I'm not sure the second is more readable than the first once you get comfortable with regular expressions, but it could be useful in some circumstances and particularly to programmers that aren't as familiar with the esoteric syntax that is frequently required when matching text.

These "verbal" expressions seem to have become popular, with a GitHub organization listing implementations in 19 languages so far.

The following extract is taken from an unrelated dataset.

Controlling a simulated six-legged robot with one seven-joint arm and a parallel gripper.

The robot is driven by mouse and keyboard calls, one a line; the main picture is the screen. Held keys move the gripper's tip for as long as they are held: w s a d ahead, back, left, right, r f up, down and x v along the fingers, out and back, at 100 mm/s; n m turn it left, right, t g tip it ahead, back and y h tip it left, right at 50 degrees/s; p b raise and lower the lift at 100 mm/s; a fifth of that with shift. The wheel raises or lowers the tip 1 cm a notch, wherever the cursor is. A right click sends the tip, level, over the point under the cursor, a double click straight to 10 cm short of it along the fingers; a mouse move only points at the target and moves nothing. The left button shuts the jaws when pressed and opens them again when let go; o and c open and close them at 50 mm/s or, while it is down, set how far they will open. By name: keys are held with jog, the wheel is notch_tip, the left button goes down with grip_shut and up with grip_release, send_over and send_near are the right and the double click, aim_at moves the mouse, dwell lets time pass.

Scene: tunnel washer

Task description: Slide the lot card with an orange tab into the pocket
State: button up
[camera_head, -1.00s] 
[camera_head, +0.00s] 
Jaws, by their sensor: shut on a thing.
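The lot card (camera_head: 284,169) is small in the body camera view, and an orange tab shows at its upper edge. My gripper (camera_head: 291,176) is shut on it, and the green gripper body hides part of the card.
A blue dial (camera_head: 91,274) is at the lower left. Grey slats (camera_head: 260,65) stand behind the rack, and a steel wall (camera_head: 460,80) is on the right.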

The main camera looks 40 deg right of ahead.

With that in mind, let's make a Factor implementation!

Basics

We need to create an object that will keep our state as we build our regular expression, holding a prefix and suffix that surround a source string as well as any modifiers that are requested (like case-insensitivity):

TUPLE: verbexp prefix source suffix modifiers ;

: <verbexp> ( -- verbexp )
    "" "" "" "" verbexp boa ; inline

Making a regular expression is as simple as combining the prefix, source, and suffix, and creating a regular expression with the requested modifiers:

: >regexp ( verbexp -- regexp )
    [ [ prefix>> ] [ source>> ] [ suffix>> ] tri 3append ]
    [ modifiers>> ] bi <optioned-regexp> ; inline

For convenience, we could have a combinator that creates the verbal expression, calls a quotation with it on the stack, then converts it to a regular expression:

: build-regexp ( quot: ( verbexp -- verbexp ) -- regexp )
    '[ <verbexp> @ >regexp ] call ; inline

When we want to add to our expression, we just append it to the source:

: add ( verbexp str -- verbexp )
    '[ _ append ] change-source ;

Anything that is not a letter or a digit can be escaped with a backslash:

: re-escape ( str -- str' )
    [
        [
            dup { [ Letter? ] [ digit? ] } 1||
            [ CHAR: \ , ] unless ,
        ] each
    ] "" make ;

Methods

We can specify "anything" or "anything but":

: anything ( verbexp -- verbexp )
    "(?:.*)" add ;

: anything-but ( verbexp value -- verbexp )
    re-escape "(?:[^" "]*)" surround add ;

We can specify "something" and "something but":

: something ( verbexp -- verbexp )
    "(?:.+)" add ;

: something-but ( verbexp value -- verbexp )
    re-escape "(?:[^" "]+)" surround add ;

We can specify looking for "start of line" or "end of line":

: start-of-line ( verbexp -- verbexp )
    [ "^" append ] change-prefix ;

: end-of-line ( verbexp -- verbexp )
    [ "$" append ] change-suffix ;

We can specify a value ("then"), or an optional value ("maybe"):

: then ( verbexp value -- verbexp )
    re-escape "(?:" ")" surround add ;

: maybe ( verbexp value -- verbexp )
    re-escape "(?:" ")?" surround add ;

We could specify "any of" a set of characters:

: any-of ( verbexp value -- verbexp )
    re-escape "(?:[" "])" surround add ;

Or, maybe simply a line break, tab, word, or space:

: line-break ( verbexp -- verbexp )
    "(?:(?:\\n)|(?:\\r\\n))" add ;

: tab ( verbexp -- verbexp ) "\\t" add ;

: word ( verbexp -- verbexp ) "\\w+" add ;

: space ( verbexp -- verbexp ) "\\s" add ;

Perhaps many of whatever has been specified so far:

: many ( verbexp -- verbexp )
    [
        dup ?last "*+" member? [ "+" append ] unless
    ] change-source ;

Modifiers

Some helper words allow us to easily add and remove modifiers:

: add-modifier ( verbexp ch -- verbexp )
    '[ _ suffix ] change-modifiers ;

: remove-modifier ( verbexp ch -- verbexp )
    '[ _ swap remove ] change-modifiers ;

Should we be case-insensitive or not:

: case-insensitive ( verbexp -- verbexp )
    CHAR: i add-modifier ;

: case-sensitive ( verbexp -- verbexp )
    CHAR: i remove-modifier ;

Should we search across multiple lines or not:

: multiline ( verbexp -- verbexp )
    CHAR: m add-modifier ;

: singleline ( verbexp -- verbexp )
    CHAR: m remove-modifier ;

Testing

We can try out our original example using the unit test framework to show that it works:

{ t } [
    "https://www.google.com" [
        start-of-line
        "http" then
        "s" maybe
        "://" then
        "www." maybe
        " " anything-but
        end-of-line
    ] build-regexp matches?
] unit-test

I'm not convinced this is an improvement. In the current specification for "verbal" expressions, the language for expressing characteristics to match against is relatively limited. Perhaps with some effort, this could evolve into a more capable (but still readable) syntax.

In any event, the code for this is on my GitHub.